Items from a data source

_ _ _ _ _ _ _

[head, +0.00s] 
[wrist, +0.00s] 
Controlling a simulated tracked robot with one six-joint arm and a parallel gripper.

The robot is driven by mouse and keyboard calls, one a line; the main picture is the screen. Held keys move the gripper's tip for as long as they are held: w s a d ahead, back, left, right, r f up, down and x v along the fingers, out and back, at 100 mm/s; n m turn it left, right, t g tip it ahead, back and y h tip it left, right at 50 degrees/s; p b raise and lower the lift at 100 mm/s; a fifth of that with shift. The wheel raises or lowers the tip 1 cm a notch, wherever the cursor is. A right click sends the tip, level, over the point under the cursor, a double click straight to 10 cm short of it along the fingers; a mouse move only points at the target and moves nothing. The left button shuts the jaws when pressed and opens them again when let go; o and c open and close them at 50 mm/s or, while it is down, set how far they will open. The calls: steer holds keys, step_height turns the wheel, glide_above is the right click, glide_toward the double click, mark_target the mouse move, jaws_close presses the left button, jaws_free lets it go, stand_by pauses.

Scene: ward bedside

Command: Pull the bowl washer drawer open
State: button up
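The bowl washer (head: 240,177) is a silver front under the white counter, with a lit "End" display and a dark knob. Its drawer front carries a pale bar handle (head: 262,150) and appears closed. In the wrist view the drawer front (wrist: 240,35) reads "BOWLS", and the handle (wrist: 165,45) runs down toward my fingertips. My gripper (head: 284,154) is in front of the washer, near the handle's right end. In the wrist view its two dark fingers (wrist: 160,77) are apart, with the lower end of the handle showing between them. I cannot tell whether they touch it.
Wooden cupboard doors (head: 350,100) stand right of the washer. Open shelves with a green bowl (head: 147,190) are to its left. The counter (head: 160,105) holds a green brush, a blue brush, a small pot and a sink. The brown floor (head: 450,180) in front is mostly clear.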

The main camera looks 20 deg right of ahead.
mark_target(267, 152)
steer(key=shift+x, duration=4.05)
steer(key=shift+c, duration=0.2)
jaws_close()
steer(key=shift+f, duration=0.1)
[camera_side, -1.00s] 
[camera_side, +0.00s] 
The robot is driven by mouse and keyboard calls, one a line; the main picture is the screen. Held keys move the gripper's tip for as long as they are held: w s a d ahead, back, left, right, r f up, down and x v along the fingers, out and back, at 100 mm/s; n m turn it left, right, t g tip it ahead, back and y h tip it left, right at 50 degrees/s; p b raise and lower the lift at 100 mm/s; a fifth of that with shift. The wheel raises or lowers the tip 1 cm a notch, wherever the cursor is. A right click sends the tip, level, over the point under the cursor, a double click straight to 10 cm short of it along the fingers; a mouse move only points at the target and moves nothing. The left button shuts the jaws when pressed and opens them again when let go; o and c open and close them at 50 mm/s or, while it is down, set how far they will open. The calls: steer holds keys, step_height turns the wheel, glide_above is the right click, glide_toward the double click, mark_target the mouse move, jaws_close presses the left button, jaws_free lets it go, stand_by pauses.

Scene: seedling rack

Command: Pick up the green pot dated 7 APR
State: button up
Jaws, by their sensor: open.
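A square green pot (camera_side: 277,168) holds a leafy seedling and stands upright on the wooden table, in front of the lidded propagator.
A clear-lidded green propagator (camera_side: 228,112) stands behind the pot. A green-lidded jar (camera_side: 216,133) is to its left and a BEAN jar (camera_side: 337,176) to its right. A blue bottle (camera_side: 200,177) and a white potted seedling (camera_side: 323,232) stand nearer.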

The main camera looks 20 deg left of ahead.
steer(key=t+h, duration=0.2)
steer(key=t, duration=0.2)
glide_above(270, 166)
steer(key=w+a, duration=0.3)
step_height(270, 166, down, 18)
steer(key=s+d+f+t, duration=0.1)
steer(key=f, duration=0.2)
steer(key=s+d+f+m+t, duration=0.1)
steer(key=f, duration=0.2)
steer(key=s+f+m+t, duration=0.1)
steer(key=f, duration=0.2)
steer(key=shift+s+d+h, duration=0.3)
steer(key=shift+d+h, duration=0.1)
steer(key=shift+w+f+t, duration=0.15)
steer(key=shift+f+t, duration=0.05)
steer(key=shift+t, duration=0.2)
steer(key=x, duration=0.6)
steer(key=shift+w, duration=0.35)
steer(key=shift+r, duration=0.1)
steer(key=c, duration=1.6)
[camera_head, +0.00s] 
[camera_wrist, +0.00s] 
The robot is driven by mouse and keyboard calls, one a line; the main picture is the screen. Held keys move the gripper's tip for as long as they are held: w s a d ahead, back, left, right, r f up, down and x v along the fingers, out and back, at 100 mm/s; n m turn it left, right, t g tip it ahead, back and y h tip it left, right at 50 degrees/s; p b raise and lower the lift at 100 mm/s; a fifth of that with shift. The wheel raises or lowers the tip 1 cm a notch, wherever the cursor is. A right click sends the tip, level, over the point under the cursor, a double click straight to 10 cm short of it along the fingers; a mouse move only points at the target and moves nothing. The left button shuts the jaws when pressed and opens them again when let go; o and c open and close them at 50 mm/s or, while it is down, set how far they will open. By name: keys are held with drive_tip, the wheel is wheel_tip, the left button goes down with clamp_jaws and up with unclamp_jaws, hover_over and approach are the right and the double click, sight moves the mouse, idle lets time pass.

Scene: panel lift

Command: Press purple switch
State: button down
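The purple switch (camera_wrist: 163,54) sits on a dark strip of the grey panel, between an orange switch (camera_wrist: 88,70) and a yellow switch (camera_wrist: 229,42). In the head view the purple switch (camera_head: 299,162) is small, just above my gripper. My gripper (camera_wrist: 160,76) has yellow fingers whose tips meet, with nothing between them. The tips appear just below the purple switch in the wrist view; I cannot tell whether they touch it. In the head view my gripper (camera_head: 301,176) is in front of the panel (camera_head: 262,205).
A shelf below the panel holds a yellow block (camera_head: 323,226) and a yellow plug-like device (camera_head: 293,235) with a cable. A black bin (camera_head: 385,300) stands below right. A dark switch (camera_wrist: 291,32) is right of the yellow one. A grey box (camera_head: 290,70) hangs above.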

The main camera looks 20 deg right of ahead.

_ _ _ _ _ _ _

*PROBLEM*
Select every line of the records holding the string "Scene".

*FULL ANSWER*
Scene: ward bedside
Scene: seedling rack
Scene: panel lift

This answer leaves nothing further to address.